**Information shown**:
(begin)

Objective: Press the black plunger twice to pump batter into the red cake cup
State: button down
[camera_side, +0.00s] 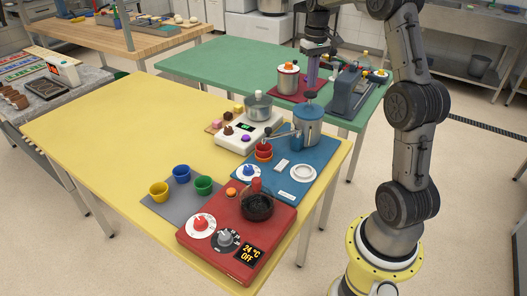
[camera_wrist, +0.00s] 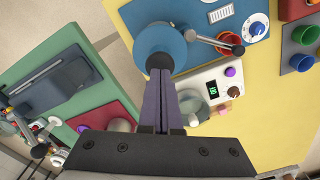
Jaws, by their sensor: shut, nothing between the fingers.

(end)

**What this task involves**:
Quote the listing above in full, except for the pictures.

**The response**:
Objective: Press the black plunger twice to pump batter into the red cake cup
State: button down
[camera_side, +0.00s] 
[camera_wrist, +0.00s] 
Jaws, by their sensor: shut, nothing between the fingers.

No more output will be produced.